Mezco Toyz One:12 Collective Sovereign Knight Batman ReviewJose Lopez
With the release of the Sovereign Knight One:12 Collective Figure, Mezco marks the middle chapter of their own Batman “trilogy”; a unique take on the Caped Crusader that began with their Ascending Knight iteration, which was heavily inspired by the work of Bill Finger, and which will conclude with the recently solicited Supreme Knight, which borrows much from the works of Frank Miller. This figure, representing Batman at the apex of his crusade, borrows from multiple sources, such as the work of Jim Lee and Rocksteady Studios’ Batman: Arkham video games. The resulting look is something I’m not sure completely works for me, but still has plenty of strengths. Let’s dig deeper.
The sculpt work on the figure is excellent, just as it is with the other variants of this particular Batman. The four interchangeable heads included with the figure are all equally well done, with the battle-damaged one being my favorite.
Looking as if he’s just gone toe-to-toe with Catwoman or Killer Croc, the shredded cowl really sells the pain he must be in. The unmasked Bruce Wayne head, while identical to the one we saw released with the Ascending Knight Batman, is sporting a different and, in my opinion, superior paint job. Additionally, there are short-eared and long-eared masked heads, further allowing you to switch up your vigilante’s appearance.
As it originally appeared in promotional photos, the regular release of the Sovereign Knight Batman had a somewhat different outfit. The outlines breaking up the texture on his costume were much darker and more prominent. His utility belt was also a mixture of black and a bright shade of gold. While I didn’t love this design even then, I tend to wish that Mezco Toyz had stuck with it considering what we were ultimately given. While much of the look is the same, just considerably toned down, the bolder choices in the promo material at least made a statement. Reducing the outlines to almost nothing and painting the belt a dull bronze-ish color just make the overall appearance feel bland to me.
Finishing off my overly harsh commentary on the outfit, I’ll mention that the raised big black bat on his chest and the thin cape both count as some of the rare times I’ve felt like something looked “cheap” to me on a Mezco figure. They’re perfectly serviceable, but I expect better from the One: 12 Collective line. They’ve spoiled me, what can I say?

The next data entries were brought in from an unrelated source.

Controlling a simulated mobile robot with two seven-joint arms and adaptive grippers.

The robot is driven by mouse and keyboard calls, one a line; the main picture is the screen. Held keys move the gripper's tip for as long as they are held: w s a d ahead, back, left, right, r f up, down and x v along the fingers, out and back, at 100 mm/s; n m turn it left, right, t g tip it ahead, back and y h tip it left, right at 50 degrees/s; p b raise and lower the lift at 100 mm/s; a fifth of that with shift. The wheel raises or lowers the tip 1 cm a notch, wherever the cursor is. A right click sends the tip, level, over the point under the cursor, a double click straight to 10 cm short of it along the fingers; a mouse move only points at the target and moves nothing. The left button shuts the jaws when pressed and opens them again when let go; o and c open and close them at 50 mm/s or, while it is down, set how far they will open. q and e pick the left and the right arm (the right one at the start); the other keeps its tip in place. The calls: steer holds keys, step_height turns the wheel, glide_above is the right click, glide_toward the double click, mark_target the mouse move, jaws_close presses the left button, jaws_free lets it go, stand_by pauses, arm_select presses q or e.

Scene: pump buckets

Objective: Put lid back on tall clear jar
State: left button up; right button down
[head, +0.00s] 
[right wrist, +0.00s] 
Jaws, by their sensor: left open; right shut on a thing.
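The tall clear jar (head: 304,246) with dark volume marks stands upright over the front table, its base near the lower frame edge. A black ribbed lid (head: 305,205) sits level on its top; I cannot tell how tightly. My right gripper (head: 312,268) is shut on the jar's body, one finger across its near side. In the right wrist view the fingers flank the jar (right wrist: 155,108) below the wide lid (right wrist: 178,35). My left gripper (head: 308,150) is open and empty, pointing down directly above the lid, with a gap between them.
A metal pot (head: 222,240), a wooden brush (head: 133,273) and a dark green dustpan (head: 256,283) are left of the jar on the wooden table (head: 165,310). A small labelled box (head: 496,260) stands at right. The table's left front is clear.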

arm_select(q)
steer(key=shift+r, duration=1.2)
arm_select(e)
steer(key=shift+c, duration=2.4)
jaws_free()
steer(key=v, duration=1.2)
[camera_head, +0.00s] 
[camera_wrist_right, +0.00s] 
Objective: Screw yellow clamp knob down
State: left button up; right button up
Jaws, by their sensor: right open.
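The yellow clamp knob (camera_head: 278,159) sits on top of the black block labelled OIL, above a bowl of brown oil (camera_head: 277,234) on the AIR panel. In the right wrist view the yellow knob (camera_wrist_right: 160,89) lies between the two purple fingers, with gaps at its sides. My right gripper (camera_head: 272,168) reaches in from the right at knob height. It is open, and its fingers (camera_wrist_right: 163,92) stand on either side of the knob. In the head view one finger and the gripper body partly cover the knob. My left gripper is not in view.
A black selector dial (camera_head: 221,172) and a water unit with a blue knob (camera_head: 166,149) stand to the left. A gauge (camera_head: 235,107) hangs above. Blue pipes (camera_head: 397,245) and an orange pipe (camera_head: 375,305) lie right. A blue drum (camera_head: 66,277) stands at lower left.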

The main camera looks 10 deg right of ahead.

On a more positive note, the heavily armored gauntlets, kneepads and boots are a cool touch, insinuating that this Batman has learned from past mistakes. Clearly, the short gloves and lace-up leather boots he wore early in his career didn’t cut it. The paint and design of them sell their heaviness, which in turn sells their effectiveness.
The Dark Knight has been packaged with some cool accessories, much of which you may have seen if you picked up any of the variants.
His Bat Drone remains a favorite of mine, making the utmost sense to me as a strategic tactic someone like Bruce Wayne would certainly employ in this day and age. The sculpt and paintwork give the Drone a very imposing air, and the articulated wings are a nice touch.
It’s Batman, so you’re obviously getting plenty of batarangs. Mezco were kind enough to include ten of the smaller ones, preempting my losing of at least five of them. A larger one is included, as well, for whenever he has to resort to basic intimidation, I suppose?
The requisite interchangeable hands are here, so feel free to pose your Batman punching, grappling, holding, shooting and, of course, knocking the living crap out of Superman with Kryptonite brass knuckles. (They’re friends, guys! Come on.)
A grappling gun with two swappable grapple tips, sonic distributor and the usual Mezco base and stand finish up our list of accessories. Both the grappling gun and sonic distributor are painted and sculpted well, fitting in the figure’s trigger hands snugly. (Did you think the trigger hands were for guns that shit bullets? Batman doesn’t use guns, silly.)
So, in the end, do I like this Sovereign Knight Batman? I know it sounds like maybe I don’t, but I’m perfectly fine with him. With the exception of his outfit, this figure is firing on all cylinders. The sculpt, articulation and paintwork are excellent. The accessories, including four different heads (!), earn the price of admission. So this costume design isn’t my favorite. Oh well. Fortunately for me, there are plenty of different variants of this Batman out there to address that concern. In the meantime, this regular release will do just fine.